◆ **Requirement**
Repeat the listing below in full, exactly as it stands.

◆ **Robot episode data**
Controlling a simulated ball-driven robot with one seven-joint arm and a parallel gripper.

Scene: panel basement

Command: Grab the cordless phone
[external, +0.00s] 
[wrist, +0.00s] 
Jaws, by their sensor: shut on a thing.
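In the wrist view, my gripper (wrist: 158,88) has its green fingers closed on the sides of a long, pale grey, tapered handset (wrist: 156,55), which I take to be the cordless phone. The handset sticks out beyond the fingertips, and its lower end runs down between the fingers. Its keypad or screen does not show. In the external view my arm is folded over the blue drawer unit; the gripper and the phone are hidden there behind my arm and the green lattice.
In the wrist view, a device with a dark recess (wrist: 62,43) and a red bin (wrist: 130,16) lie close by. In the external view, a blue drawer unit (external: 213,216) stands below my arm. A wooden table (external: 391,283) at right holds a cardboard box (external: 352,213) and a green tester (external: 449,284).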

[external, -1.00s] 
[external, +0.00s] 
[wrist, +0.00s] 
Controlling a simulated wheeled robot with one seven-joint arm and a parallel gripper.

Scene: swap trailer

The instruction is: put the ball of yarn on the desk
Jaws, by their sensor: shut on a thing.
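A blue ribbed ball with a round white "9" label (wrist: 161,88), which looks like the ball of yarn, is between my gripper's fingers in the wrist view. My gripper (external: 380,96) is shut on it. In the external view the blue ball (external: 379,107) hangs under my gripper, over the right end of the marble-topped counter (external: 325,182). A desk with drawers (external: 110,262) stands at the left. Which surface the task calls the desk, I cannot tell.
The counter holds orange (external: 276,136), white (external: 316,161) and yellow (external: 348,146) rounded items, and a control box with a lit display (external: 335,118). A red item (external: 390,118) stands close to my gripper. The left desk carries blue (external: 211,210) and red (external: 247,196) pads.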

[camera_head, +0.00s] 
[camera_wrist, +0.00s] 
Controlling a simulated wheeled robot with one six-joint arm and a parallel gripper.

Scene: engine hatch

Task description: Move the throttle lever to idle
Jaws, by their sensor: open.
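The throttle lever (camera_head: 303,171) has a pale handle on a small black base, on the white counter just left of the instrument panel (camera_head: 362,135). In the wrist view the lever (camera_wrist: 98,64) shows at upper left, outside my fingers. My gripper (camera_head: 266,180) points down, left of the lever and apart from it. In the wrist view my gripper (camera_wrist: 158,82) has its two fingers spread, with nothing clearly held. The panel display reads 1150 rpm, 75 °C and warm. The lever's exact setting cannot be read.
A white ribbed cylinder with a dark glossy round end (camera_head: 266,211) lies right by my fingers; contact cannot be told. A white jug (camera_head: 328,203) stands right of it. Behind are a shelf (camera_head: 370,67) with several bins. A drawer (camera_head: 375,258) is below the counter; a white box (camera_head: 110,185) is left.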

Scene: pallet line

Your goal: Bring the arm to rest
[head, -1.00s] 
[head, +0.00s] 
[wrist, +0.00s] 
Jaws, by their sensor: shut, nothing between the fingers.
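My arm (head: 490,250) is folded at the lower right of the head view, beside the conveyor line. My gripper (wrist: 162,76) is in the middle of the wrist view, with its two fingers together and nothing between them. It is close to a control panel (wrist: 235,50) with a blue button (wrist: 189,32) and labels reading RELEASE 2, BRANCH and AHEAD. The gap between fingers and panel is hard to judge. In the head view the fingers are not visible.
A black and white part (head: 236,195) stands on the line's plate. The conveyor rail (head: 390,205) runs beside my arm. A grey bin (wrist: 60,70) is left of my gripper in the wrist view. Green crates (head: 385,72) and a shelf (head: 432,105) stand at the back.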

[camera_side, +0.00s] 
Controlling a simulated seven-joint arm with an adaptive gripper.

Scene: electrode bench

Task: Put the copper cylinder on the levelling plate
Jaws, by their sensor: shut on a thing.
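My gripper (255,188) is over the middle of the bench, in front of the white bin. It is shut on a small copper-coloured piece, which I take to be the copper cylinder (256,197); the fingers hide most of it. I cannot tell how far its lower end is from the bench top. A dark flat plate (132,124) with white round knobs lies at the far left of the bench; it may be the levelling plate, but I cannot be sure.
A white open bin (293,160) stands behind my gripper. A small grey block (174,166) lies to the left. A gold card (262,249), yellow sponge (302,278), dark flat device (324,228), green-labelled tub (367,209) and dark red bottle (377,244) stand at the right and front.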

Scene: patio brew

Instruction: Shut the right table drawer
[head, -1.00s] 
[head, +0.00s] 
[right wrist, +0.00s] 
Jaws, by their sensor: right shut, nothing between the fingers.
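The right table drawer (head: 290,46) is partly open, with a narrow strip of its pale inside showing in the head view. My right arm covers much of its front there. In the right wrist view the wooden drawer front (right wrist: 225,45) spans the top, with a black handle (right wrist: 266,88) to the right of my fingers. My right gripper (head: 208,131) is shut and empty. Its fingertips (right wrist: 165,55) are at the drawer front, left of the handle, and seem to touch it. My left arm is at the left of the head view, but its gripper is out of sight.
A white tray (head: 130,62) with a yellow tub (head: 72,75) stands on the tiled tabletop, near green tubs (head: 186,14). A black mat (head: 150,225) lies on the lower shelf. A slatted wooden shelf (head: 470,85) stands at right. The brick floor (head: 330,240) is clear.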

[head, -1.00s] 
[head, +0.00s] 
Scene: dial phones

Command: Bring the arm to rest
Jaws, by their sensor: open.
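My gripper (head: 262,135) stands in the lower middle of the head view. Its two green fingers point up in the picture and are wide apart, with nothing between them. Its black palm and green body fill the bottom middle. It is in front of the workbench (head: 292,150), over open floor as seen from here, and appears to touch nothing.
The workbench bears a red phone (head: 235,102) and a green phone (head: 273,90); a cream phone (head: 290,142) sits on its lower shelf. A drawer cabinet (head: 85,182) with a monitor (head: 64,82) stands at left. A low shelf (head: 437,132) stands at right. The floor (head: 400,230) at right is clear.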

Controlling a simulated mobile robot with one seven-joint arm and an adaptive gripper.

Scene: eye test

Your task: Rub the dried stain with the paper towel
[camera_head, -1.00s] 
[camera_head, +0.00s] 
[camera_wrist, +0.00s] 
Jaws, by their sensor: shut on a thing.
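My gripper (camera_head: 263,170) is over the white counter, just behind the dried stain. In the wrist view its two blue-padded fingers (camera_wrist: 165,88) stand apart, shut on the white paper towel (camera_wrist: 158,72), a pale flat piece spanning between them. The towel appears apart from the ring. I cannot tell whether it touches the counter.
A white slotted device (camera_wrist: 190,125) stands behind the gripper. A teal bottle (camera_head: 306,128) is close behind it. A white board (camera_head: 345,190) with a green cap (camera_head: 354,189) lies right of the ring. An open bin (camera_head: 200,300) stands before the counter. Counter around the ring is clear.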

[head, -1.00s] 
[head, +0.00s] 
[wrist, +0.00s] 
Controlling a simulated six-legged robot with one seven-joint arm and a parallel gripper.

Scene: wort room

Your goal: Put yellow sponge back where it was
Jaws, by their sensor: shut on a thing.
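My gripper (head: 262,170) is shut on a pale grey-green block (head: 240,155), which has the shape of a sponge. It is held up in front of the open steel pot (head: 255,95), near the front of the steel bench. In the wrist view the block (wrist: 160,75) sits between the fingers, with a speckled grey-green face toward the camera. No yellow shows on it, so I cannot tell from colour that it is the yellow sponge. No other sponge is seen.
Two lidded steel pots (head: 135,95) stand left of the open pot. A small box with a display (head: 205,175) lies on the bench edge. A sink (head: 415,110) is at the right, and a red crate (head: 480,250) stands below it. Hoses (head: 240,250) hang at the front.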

◆ **Exercise response**
Controlling a simulated ball-driven robot with one seven-joint arm and a parallel gripper.

Scene: panel basement

Command: Grab the cordless phone
[external, +0.00s] 
[wrist, +0.00s] 
Jaws, by their sensor: shut on a thing.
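In the wrist view, my gripper (wrist: 158,88) has its green fingers closed on the sides of a long, pale grey, tapered handset (wrist: 156,55), which I take to be the cordless phone. The handset sticks out beyond the fingertips, and its lower end runs down between the fingers. Its keypad or screen does not show. In the external view my arm is folded over the blue drawer unit; the gripper and the phone are hidden there behind my arm and the green lattice.
In the wrist view, a device with a dark recess (wrist: 62,43) and a red bin (wrist: 130,16) lie close by. In the external view, a blue drawer unit (external: 213,216) stands below my arm. A wooden table (external: 391,283) at right holds a cardboard box (external: 352,213) and a green tester (external: 449,284).

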[external, -1.00s] 
[external, +0.00s] 
[wrist, +0.00s] 
Controlling a simulated wheeled robot with one seven-joint arm and a parallel gripper.

Scene: swap trailer

The instruction is: put the ball of yarn on the desk
Jaws, by their sensor: shut on a thing.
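A blue ribbed ball with a round white "9" label (wrist: 161,88), which looks like the ball of yarn, is between my gripper's fingers in the wrist view. My gripper (external: 380,96) is shut on it. In the external view the blue ball (external: 379,107) hangs under my gripper, over the right end of the marble-topped counter (external: 325,182). A desk with drawers (external: 110,262) stands at the left. Which surface the task calls the desk, I cannot tell.
The counter holds orange (external: 276,136), white (external: 316,161) and yellow (external: 348,146) rounded items, and a control box with a lit display (external: 335,118). A red item (external: 390,118) stands close to my gripper. The left desk carries blue (external: 211,210) and red (external: 247,196) pads.

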[camera_head, +0.00s] 
[camera_wrist, +0.00s] 
Controlling a simulated wheeled robot with one six-joint arm and a parallel gripper.

Scene: engine hatch

Task description: Move the throttle lever to idle
Jaws, by their sensor: open.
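The throttle lever (camera_head: 303,171) has a pale handle on a small black base, on the white counter just left of the instrument panel (camera_head: 362,135). In the wrist view the lever (camera_wrist: 98,64) shows at upper left, outside my fingers. My gripper (camera_head: 266,180) points down, left of the lever and apart from it. In the wrist view my gripper (camera_wrist: 158,82) has its two fingers spread, with nothing clearly held. The panel display reads 1150 rpm, 75 °C and warm. The lever's exact setting cannot be read.
A white ribbed cylinder with a dark glossy round end (camera_head: 266,211) lies right by my fingers; contact cannot be told. A white jug (camera_head: 328,203) stands right of it. Behind are a shelf (camera_head: 370,67) with several bins. A drawer (camera_head: 375,258) is below the counter; a white box (camera_head: 110,185) is left.

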Scene: pallet line

Your goal: Bring the arm to rest
[head, -1.00s] 
[head, +0.00s] 
[wrist, +0.00s] 
Jaws, by their sensor: shut, nothing between the fingers.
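My arm (head: 490,250) is folded at the lower right of the head view, beside the conveyor line. My gripper (wrist: 162,76) is in the middle of the wrist view, with its two fingers together and nothing between them. It is close to a control panel (wrist: 235,50) with a blue button (wrist: 189,32) and labels reading RELEASE 2, BRANCH and AHEAD. The gap between fingers and panel is hard to judge. In the head view the fingers are not visible.
A black and white part (head: 236,195) stands on the line's plate. The conveyor rail (head: 390,205) runs beside my arm. A grey bin (wrist: 60,70) is left of my gripper in the wrist view. Green crates (head: 385,72) and a shelf (head: 432,105) stand at the back.

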[camera_side, +0.00s] 
Controlling a simulated seven-joint arm with an adaptive gripper.

Scene: electrode bench

Task: Put the copper cylinder on the levelling plate
Jaws, by their sensor: shut on a thing.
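My gripper (255,188) is over the middle of the bench, in front of the white bin. It is shut on a small copper-coloured piece, which I take to be the copper cylinder (256,197); the fingers hide most of it. I cannot tell how far its lower end is from the bench top. A dark flat plate (132,124) with white round knobs lies at the far left of the bench; it may be the levelling plate, but I cannot be sure.
A white open bin (293,160) stands behind my gripper. A small grey block (174,166) lies to the left. A gold card (262,249), yellow sponge (302,278), dark flat device (324,228), green-labelled tub (367,209) and dark red bottle (377,244) stand at the right and front.

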Scene: patio brew

Instruction: Shut the right table drawer
[head, -1.00s] 
[head, +0.00s] 
[right wrist, +0.00s] 
Jaws, by their sensor: right shut, nothing between the fingers.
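The right table drawer (head: 290,46) is partly open, with a narrow strip of its pale inside showing in the head view. My right arm covers much of its front there. In the right wrist view the wooden drawer front (right wrist: 225,45) spans the top, with a black handle (right wrist: 266,88) to the right of my fingers. My right gripper (head: 208,131) is shut and empty. Its fingertips (right wrist: 165,55) are at the drawer front, left of the handle, and seem to touch it. My left arm is at the left of the head view, but its gripper is out of sight.
A white tray (head: 130,62) with a yellow tub (head: 72,75) stands on the tiled tabletop, near green tubs (head: 186,14). A black mat (head: 150,225) lies on the lower shelf. A slatted wooden shelf (head: 470,85) stands at right. The brick floor (head: 330,240) is clear.

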[head, -1.00s] 
[head, +0.00s] 
Scene: dial phones

Command: Bring the arm to rest
Jaws, by their sensor: open.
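My gripper (head: 262,135) stands in the lower middle of the head view. Its two green fingers point up in the picture and are wide apart, with nothing between them. Its black palm and green body fill the bottom middle. It is in front of the workbench (head: 292,150), over open floor as seen from here, and appears to touch nothing.
The workbench bears a red phone (head: 235,102) and a green phone (head: 273,90); a cream phone (head: 290,142) sits on its lower shelf. A drawer cabinet (head: 85,182) with a monitor (head: 64,82) stands at left. A low shelf (head: 437,132) stands at right. The floor (head: 400,230) at right is clear.

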Controlling a simulated mobile robot with one seven-joint arm and an adaptive gripper.

Scene: eye test

Your task: Rub the dried stain with the paper towel
[camera_head, -1.00s] 
[camera_head, +0.00s] 
[camera_wrist, +0.00s] 
Jaws, by their sensor: shut on a thing.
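My gripper (camera_head: 263,170) is over the white counter, just behind the dried stain. In the wrist view its two blue-padded fingers (camera_wrist: 165,88) stand apart, shut on the white paper towel (camera_wrist: 158,72), a pale flat piece spanning between them. The towel appears apart from the ring. I cannot tell whether it touches the counter.
A white slotted device (camera_wrist: 190,125) stands behind the gripper. A teal bottle (camera_head: 306,128) is close behind it. A white board (camera_head: 345,190) with a green cap (camera_head: 354,189) lies right of the ring. An open bin (camera_head: 200,300) stands before the counter. Counter around the ring is clear.

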[head, -1.00s] 
[head, +0.00s] 
[wrist, +0.00s] 
Controlling a simulated six-legged robot with one seven-joint arm and a parallel gripper.

Scene: wort room

Your goal: Put yellow sponge back where it was
Jaws, by their sensor: shut on a thing.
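My gripper (head: 262,170) is shut on a pale grey-green block (head: 240,155), which has the shape of a sponge. It is held up in front of the open steel pot (head: 255,95), near the front of the steel bench. In the wrist view the block (wrist: 160,75) sits between the fingers, with a speckled grey-green face toward the camera. No yellow shows on it, so I cannot tell from colour that it is the yellow sponge. No other sponge is seen.
Two lidded steel pots (head: 135,95) stand left of the open pot. A small box with a display (head: 205,175) lies on the bench edge. A sink (head: 415,110) is at the right, and a red crate (head: 480,250) stands below it. Hoses (head: 240,250) hang at the front.

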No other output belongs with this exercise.